If the Lake's peak limiter is peak limiting, won't setting the peak limiter 3dB above the RMS limiter simple cause them both to hit at the same time with sine waves, and with anything less dense than that (i.e. everything) the RMS limiter will never kick in because the peak limiter will catch everything?

Absolutely correct - I didn't notice that correlation until you mentioned it. I never intended for the Lake's RMS limiter to do anything - only the peak limiter has been important to me given the very forgiving crest factor in real music as you noted. In the case of the Lake, I've found that moving the RMS limiter more than 3dB below the peak limit threshold softens the music more than I like when used with the "-6dB MaxRMS Corner" setting - which I do like. The subjective result of my recommendation to Helge is the best sounding limiting I've ever heard - significantly better than I've been able to achieve thus far with the Xilica XD, UX8800 or Ashly processors.

I also haven't had the motivation to measure the Lake's RMS limiting function because it didn't make sense to me given the nature of music. Nick has me reconsidering this given his comments and the fact that he's obviously very sharp.

I love being ignorant, every day is full of surprises.
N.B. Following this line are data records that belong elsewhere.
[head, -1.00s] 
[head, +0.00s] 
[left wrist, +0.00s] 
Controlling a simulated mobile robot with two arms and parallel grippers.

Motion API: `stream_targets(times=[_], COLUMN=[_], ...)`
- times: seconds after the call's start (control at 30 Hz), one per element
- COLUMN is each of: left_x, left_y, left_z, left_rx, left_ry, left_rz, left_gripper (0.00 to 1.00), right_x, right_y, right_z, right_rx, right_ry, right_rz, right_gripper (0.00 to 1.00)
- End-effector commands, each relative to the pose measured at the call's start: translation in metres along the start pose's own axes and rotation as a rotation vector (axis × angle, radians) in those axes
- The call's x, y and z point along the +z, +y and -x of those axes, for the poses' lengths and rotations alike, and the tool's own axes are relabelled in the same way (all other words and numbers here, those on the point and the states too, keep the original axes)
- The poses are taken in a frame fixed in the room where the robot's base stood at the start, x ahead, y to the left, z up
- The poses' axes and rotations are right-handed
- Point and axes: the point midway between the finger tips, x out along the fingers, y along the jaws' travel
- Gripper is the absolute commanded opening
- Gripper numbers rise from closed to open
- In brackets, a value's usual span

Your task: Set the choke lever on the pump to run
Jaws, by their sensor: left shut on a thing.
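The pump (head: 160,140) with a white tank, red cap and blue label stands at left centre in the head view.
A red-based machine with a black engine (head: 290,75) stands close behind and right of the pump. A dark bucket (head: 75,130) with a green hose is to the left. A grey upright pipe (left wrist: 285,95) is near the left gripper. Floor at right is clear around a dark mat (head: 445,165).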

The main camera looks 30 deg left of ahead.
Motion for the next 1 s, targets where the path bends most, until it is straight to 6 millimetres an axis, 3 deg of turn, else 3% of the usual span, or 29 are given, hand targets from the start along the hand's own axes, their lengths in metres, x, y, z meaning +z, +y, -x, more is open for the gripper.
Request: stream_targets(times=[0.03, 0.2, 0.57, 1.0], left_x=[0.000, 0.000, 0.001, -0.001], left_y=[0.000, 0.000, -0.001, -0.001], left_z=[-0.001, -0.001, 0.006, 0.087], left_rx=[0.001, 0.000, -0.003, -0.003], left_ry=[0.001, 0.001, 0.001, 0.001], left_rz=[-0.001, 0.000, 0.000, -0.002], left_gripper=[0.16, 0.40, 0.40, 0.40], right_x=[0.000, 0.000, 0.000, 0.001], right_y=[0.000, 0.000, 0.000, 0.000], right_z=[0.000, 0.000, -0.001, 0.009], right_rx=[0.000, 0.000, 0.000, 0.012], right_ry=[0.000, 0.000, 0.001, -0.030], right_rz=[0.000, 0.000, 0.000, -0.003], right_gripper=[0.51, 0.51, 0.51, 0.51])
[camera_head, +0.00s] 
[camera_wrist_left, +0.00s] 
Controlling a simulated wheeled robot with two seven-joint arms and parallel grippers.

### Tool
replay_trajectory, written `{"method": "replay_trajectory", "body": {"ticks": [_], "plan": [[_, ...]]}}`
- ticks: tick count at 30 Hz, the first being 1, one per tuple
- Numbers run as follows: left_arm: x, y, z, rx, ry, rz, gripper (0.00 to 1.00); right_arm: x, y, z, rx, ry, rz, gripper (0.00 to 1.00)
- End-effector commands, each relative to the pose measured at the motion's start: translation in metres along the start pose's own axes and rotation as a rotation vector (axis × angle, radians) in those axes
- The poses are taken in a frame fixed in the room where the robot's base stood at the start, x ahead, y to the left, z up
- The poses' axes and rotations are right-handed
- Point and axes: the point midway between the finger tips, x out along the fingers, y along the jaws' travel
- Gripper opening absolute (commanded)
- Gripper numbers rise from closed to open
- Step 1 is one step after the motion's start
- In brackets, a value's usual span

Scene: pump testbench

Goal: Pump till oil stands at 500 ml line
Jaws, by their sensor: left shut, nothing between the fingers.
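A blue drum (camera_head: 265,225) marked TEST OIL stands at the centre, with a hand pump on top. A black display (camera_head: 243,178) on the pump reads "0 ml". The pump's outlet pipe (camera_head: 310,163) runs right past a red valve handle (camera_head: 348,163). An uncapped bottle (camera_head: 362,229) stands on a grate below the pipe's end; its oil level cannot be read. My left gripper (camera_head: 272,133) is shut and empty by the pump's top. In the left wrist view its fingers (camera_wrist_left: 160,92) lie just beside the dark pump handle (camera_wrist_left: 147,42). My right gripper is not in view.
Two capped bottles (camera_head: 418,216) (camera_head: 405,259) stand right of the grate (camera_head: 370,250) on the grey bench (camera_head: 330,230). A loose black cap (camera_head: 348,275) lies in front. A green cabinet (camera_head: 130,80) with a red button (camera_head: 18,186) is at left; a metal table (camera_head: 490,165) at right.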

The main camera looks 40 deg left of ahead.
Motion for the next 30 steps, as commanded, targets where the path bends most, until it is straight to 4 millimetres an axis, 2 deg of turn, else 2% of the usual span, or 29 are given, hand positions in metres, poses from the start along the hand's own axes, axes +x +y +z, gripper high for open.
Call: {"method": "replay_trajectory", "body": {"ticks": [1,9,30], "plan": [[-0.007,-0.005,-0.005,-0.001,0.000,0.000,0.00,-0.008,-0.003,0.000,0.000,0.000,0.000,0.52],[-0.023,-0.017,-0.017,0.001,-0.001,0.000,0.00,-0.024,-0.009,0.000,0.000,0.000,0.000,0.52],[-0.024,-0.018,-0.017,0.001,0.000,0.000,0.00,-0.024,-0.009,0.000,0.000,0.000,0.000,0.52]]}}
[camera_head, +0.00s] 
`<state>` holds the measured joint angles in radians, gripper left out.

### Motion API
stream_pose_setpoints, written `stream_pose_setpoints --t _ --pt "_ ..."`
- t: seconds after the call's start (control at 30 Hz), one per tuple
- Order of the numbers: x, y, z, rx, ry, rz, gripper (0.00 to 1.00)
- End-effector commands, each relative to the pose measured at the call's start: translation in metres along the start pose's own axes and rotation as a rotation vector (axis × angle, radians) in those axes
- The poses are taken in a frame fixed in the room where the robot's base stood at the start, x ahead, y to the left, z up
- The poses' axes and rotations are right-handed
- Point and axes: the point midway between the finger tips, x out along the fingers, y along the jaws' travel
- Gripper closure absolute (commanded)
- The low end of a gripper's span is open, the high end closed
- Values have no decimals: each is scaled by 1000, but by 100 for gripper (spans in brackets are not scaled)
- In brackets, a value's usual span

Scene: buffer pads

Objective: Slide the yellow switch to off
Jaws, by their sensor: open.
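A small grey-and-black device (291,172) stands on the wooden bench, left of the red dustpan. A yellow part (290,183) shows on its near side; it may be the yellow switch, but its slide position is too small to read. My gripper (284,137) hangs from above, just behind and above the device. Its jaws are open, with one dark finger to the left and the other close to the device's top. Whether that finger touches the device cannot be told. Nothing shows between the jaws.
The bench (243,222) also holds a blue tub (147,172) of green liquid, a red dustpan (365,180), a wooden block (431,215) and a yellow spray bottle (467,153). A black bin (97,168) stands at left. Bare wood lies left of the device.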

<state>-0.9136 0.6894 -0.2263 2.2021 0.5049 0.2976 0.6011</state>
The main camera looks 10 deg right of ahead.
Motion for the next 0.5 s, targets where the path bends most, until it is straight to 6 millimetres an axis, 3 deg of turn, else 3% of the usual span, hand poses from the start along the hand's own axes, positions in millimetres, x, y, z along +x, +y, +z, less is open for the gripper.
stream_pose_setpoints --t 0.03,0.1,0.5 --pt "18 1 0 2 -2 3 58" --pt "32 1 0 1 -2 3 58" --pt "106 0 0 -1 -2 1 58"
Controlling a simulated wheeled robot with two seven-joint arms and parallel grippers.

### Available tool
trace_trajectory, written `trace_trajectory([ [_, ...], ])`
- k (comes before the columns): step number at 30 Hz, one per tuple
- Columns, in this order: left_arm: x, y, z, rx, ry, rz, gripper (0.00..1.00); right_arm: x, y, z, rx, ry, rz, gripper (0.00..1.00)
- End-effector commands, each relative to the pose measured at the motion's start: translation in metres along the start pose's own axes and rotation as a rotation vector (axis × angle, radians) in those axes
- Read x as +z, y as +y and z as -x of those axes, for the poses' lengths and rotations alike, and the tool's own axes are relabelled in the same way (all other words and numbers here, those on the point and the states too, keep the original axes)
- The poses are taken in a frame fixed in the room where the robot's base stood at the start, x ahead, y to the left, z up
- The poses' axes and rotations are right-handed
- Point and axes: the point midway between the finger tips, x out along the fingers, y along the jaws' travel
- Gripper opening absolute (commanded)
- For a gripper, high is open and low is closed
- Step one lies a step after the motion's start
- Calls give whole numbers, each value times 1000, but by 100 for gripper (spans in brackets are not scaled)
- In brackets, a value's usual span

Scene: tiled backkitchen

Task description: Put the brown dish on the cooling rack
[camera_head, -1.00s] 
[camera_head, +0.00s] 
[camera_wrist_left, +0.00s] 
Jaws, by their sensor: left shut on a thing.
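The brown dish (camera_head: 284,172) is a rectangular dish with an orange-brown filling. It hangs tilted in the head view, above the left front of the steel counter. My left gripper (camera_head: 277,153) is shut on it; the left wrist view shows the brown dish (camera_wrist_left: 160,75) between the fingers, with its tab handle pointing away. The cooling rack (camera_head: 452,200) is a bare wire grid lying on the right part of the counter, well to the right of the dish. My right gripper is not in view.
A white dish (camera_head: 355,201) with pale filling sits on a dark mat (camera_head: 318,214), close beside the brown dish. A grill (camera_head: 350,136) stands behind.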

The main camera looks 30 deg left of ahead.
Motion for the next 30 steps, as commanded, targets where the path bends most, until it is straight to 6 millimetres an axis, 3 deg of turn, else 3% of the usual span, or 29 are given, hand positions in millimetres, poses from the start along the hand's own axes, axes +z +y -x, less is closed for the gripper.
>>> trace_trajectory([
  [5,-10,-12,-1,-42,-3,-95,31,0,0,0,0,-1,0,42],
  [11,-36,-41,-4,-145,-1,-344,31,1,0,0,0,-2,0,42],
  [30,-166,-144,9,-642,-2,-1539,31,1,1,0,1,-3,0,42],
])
Off to brush up on some calculus...

 

[Bennett Prescott]

Re: SH-50 limiters.

I never intended for the Lake's RMS limiter to do anything - only the peak limiter has been important to me given the very forgiving crest factor in real music as you noted.

Heh... Langston, I have the same view but use it for exactly the opposite justification. I care mostly about RMS limiters because the crest factor in music lets you still get excellent fidelity while protecting your drivers with only a few dB of power limiting.